Le gouvernement Conservateur de Stephan Harper a adopté, en mars 2012, la Loi sur la sécurité dans les rues et la communauté, plus communément connue comme étant la loi C-10. Avec cette réforme du Code criminel, monsieur Harper désire incarcérer plus de personnes, pour plus longtemps en imposant notamment des peines minimales d’emprisonnement pour certains délits et rendre l’accessibilité à la libération conditionnelle plus difficile et complexe.
En tant que citoyen, il a de quoi se réjouir! Enfin! Nous avons la chance d’avoir élu un gouvernement se préoccupe réellement d’assurer à l’ensemble de la population du canada un climat de vie plus serein, où la criminalité serait pratiquement enrayée! Qui peut être contre le fait de vivre dans un climat plus sain et plus sécuritaire! C’est le rêve de toute société!
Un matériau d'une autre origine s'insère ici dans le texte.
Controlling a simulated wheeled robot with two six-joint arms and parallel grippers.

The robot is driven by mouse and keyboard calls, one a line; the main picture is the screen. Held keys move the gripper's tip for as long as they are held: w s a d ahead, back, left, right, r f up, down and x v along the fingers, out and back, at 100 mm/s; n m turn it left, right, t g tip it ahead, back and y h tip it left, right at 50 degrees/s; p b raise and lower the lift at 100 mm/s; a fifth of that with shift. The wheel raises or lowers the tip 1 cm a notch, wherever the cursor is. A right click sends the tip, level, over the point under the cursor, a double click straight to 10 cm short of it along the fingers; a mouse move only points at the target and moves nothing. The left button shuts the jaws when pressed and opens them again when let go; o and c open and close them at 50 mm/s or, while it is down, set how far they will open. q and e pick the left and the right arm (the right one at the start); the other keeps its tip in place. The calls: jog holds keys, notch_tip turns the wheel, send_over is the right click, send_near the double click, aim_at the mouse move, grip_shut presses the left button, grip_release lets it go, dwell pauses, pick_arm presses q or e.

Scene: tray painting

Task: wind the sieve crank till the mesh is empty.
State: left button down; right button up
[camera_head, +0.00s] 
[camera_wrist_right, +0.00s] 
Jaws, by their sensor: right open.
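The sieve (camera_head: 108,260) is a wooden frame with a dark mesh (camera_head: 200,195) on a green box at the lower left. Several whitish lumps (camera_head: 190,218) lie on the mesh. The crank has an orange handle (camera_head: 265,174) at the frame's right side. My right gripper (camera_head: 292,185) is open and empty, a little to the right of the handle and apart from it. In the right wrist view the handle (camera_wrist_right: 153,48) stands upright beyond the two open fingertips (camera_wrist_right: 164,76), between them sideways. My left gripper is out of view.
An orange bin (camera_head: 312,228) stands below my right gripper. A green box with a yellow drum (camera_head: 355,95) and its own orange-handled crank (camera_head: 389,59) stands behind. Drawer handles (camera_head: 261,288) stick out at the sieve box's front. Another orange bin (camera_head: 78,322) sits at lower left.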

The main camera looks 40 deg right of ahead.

Toutefois, dans les faits, la situation est tout autre. Depuis plusieurs années, le Canada présente un taux de criminalité à la baisse depuis une quarantaine d’années. De ce fait, notre pays en est l’un des plus sûrs au monde, où le système de justice est l’un des plus performants et assure à chaque accusé un procès juste et équitable. En effet, il revient à l’État de prouver hors de tout doute raisonnable la culpabilité d’un individu accusé de quelque délit que ce soit. Si un doute raisonnable subsiste dans l’esprit du Juge ou de l’une des membres du jury, notre système de justice pénale est formel : l’accusé doit être acquitté. Un mécanisme d’appel est par ailleurs mis en place et disponible lorsque l’une des parties estime avoir été l’objet d’une injustice dans le cadre des procédures légales ou encore en lien avec la sentence prononcée. Ainsi, dans le contexte légal qui nous régit, malgré le fait que certaines exceptions existent, nous convenons que le Canada emprisonne bien peu de personnes innocentes des délits qui leur sont reprochés.
Le Canada mise par ailleurs sur la réhabilitation sociale des personnes contrevenantes. En sommes, la sentence qui est purgée doit être utilisée à bon escient afin de faire cheminer la personne contrevenante sur sa situation et tenter de l’amener à adopter, dans le futur, des comportements socialement acceptables. Au moment de la sentence, le Juge tiens compte de plusieurs facteurs dont notamment, la reconnaissance des gestes posés, la gravité objective du délit, le dossier criminel de l’accusé, les peines antérieures imposées par la Cour, la présence ou non d'un désir de réparation concernant les gestes posés et le risque de récidive. Précisons que l’incarcération constitue une peine de dernier recours, lorsque les mesures dites en communauté n’ont pas atteint l’objectif dissuasif escompté ou encore lorsque la gravité du délit à lui seul le justifie.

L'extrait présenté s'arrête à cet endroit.